A state university in our red state has made the courageous move of offering health care coverage to domestic partners. It is the first public university here to do so. Defenders of marriage are, predictably, objecting. I really have no clue what defenders of marriage are defending. Nobody’s stomping on anybody’s right to go get married in the traditional way by opting not to stomp on what should be the rights of domestic partners.
I rather like the notion of “domestic partnership.” It implies an egalitarian arrangement and freedom to negotiate roles. (We have this option within marriage, of course, but the institution doesn’t give us a clean slate to start with. No. There’s a lot of engraved stuff that has to be sanded down before we can even begin to sketch what we actually want to commit to.) And in this part of the country, say you are married - certain segments of society will try to straitjacket you into certain roles and tell you how you ought to live and who’s the head of whom, and other such stuff and nonsense that gives me a headache and makes me claustrophobic.

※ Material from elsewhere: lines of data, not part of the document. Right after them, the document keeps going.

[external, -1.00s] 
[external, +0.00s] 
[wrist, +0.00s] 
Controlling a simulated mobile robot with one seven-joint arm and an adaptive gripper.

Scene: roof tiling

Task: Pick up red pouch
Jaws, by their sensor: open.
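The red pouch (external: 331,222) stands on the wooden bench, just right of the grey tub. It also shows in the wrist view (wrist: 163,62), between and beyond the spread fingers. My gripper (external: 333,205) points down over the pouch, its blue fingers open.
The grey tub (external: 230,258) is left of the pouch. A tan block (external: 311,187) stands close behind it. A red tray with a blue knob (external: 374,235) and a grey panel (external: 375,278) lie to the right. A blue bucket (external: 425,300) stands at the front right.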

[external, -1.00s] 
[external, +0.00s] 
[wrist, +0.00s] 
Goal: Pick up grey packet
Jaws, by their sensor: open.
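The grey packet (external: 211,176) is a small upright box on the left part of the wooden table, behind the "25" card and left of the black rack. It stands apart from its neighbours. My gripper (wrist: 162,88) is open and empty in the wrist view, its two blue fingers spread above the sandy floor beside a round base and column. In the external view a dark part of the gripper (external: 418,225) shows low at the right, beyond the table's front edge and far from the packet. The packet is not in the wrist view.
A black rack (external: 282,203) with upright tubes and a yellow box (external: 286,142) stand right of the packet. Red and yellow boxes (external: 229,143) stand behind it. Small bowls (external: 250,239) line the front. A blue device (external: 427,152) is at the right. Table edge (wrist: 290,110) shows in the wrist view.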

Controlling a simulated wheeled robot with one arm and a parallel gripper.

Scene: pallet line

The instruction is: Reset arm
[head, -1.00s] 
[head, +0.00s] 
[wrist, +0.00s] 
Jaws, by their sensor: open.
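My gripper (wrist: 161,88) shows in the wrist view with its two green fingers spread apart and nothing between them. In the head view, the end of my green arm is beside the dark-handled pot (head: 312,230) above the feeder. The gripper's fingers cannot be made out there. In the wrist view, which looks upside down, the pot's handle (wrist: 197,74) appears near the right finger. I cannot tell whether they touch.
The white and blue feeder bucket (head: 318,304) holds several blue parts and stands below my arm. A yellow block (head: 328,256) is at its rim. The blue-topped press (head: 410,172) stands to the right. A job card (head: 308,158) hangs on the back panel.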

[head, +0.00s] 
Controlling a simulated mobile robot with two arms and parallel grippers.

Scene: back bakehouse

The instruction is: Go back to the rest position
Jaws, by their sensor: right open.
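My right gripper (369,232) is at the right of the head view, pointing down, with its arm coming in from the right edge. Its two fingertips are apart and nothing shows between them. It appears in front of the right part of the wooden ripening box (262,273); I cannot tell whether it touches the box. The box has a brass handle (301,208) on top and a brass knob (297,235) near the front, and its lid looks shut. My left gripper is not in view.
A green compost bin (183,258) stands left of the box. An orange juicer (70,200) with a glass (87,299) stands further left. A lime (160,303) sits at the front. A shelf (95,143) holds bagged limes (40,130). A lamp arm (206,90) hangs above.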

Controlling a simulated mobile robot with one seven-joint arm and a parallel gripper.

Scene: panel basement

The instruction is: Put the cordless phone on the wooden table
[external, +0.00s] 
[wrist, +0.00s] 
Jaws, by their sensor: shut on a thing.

Yes, given the choice, I’d rather have a “partner” than to buy into an institution so historically problematic as marriage. And if I could wave a magic wand and change the way the world works, states would recognize civil unions between domestic partners in any gender configuration, and marriage would be a kind of add-on option reserved for those who wish to defend it, consecrate it, and enter into it, according it whatever religious and spiritual significance they choose. The law would not care a hoot about whether I’d taken the additional step of making my civil union also a marriage, because marriage would be religious and not a civil institution.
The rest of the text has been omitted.